Carmack Thinks Quest Pro Won’t Sell As Well
In that same public conversation Bosworth signaled Quest Pro not coming this year, consulting CTO John Carmack gave his view on the prospective product:
“I’m happy to have some Pro version that’s going exploring every sensor in the kitchen sink. I just think that you’ll wind up with 1/10th of the users on there and we should be about kind of maximizing the user base.“
What processor will Quest Pro use?
Like all standalone VR headsets shipped outside China, we’d expect Quest Pro to use a Qualcomm Snapdragon chip. Quest 2 uses Snapdragon XR2, a variant of Snapdragon 865 from early 2020.
Snapdragon 865+ launched in late 2020 as a higher clocked but more expensive model. Early this year a further improved model, Snapdragon 870, shipped with a higher clocked Prime CPU core.
A true successor, Snapdragon 888, also launched early this year. Qualcomm claims its new GPU is 35% more powerful, but there was no announcement of an XR-focused variant or mention of VR.
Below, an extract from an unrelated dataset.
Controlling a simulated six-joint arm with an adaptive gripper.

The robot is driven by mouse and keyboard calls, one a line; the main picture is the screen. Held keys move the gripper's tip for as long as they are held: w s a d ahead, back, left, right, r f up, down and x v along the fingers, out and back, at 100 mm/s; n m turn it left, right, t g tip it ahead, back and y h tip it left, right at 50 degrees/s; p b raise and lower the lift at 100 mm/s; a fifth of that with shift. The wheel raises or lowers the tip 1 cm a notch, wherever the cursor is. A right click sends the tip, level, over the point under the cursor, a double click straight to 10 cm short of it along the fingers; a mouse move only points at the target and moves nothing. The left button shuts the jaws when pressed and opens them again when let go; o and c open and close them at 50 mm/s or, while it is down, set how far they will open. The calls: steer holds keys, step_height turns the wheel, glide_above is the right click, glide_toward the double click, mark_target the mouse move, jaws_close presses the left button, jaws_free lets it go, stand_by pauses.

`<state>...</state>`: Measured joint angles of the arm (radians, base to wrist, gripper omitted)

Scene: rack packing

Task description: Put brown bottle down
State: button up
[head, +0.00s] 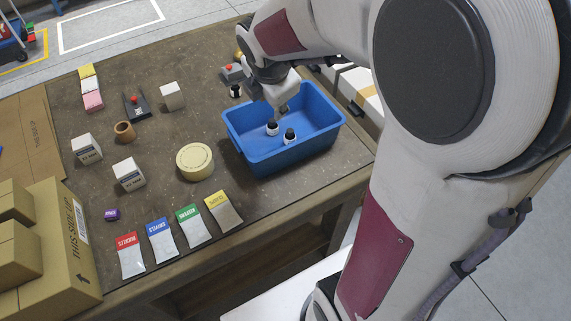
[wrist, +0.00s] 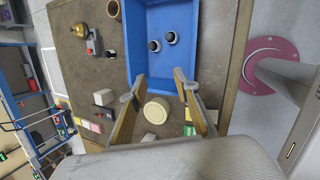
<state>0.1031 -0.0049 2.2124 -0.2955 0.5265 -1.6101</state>
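My gripper (head: 281,107) is over the blue bin (head: 262,168). In the wrist view its two fingers are apart with nothing between them (wrist: 159,76). Two small bottles with white bodies and dark caps stand in the bin: one at the left (head: 272,129), one nearer the front (head: 290,135). They also show in the wrist view as a first bottle (wrist: 154,46) and a second bottle (wrist: 171,38), clear of the fingertips. I cannot tell which is the brown bottle; no plainly brown body shows. A dark-topped item (head: 236,91) stands outside the bin, partly hidden by my arm.
A cream round tin (head: 195,162) sits left of the bin. White boxes (head: 129,174), a brown ring (head: 124,131) and several coloured packets (head: 161,239) lie on the table (head: 110,260). Cardboard boxes (head: 55,240) stand at the left.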

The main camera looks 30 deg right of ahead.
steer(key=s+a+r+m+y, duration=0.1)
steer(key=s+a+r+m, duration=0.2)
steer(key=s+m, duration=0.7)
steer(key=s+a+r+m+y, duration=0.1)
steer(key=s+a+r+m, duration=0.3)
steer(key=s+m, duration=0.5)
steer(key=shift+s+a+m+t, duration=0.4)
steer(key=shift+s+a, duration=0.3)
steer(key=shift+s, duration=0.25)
Of course, XR2 could still be used but clocked higher. The primary CPU cores in Quest 2 are actually underclocked. A more advanced cooling system could allow for significant improvement in CPU, and perhaps even GPU overclocking. And, of course, Quest Pro could use a chip yet to be announced.
When will Quest Pro be announced and when will it be released?
Other than noting it isn’t launching this year, Facebook hasn’t dropped any hints as to when Quest Pro might be announced or released. The company hosts an annual VR & AR conference in fall called Connect where products like Oculus Go and Oculus Quest were first announced.